“There’s never enough time to get it right.”
That is by far the most frequent frustration and form of burn out I see inside startups. It feels like your team is perpetually failing, when in fact it might be succeeding wildly. Because startups are constantly growing, you never reach a comfort zone where everything runs like a well oiled machine.
This happened just last week at Mattermark when one of my team leads came to me saying we needed to delay shipping a new investor search interface we’re working on. The interface included thousands of investors, and it seemed like it would take weeks to make all the data 100% accurate. This would have delayed a marketing initiative the team had already worked hard on, but our data and engineering teams were exasperated.
It occurred to me while talking with them how similar our situation is to what forest fire fighters face.
How to fight a fire
When dealing with a forest fire, one of the first tasks is to size up the situation and figure out what is actually on fire. Next, prioritize saving areas where lives are at risk, where the fire is heading, and how weather will affect the situation.
For us this meant figuring out the most broken and worst looking parts of our new investor list feature about to go out the door, and separating those issues from gaps that annoyed us, but would be very unlikely to show up to customers. In the forest fire case, strategic areas will be directly attacked, often by dropping water from the air. As you can imagine this doesn’t work the same way as a conventional residential fire where you can bring more than enough water to cast upon the situation. In startups, there is a temptation to get stuck wishing you could put out all the flames perfectly with bails of water.
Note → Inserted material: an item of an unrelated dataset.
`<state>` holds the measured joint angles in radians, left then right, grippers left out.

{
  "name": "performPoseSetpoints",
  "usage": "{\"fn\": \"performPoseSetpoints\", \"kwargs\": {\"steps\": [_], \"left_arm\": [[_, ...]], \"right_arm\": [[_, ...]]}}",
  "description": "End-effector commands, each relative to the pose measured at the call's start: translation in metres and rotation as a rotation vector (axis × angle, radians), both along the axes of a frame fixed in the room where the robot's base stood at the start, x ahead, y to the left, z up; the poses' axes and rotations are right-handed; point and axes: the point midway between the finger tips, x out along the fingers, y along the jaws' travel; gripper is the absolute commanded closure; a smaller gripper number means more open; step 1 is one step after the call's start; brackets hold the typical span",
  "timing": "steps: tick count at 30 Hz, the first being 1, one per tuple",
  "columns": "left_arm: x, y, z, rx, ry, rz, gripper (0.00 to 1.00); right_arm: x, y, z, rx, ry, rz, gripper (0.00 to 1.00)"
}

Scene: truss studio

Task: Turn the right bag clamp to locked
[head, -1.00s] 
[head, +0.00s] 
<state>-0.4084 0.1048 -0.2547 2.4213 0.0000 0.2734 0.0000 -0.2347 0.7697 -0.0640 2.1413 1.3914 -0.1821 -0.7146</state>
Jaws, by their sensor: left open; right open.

Instead most forest fires are defeated by drawing up firebreaks, essentially destroying a thin stretch of the forest to stop the fire’s path of destruction.
Fires inside startups
Working on projects inside a startup often comes down to strategizing about where to draw up firebreaks. Once a startup gets going and has any kind of product market fit, customers will start complaining about all the things that could be better. Developers will build up long lists of technical debt that need immediate attention. Everywhere you turn, it seems like things are on fire, and there’s not enough water to put it all out. It can become disheartening, and the natural temptation is to want to pause and slow growth. This rears its head as building in scalability, putting polish on the features, or fulfilling more of the customer’s goal. In the meantime, you’re losing chances to grow and aggravating your current customers that don’t get the benefit of your best laid plans. The forest is on fire the whole time.
The best engineers and leaders in startups find where they can make smart trade offs. They know what they are working towards long term, but they make strategic decisions about where to draw firebreaks. Draw the line too close and you risk shipping something that alienates customers and makes your ops work harder. Draw it too far out and you risk sabotaging your growth while customers fatigue and give up. Going back to the story of the investors search interface, we decided that the right fire break is to focus on making the data for the top 200 investors 100% accurate, shipping only with a few days delay.
Bottom line, it is normal to feel like things are on fire. Never let that stop you from engaging with customers to learn and move forward.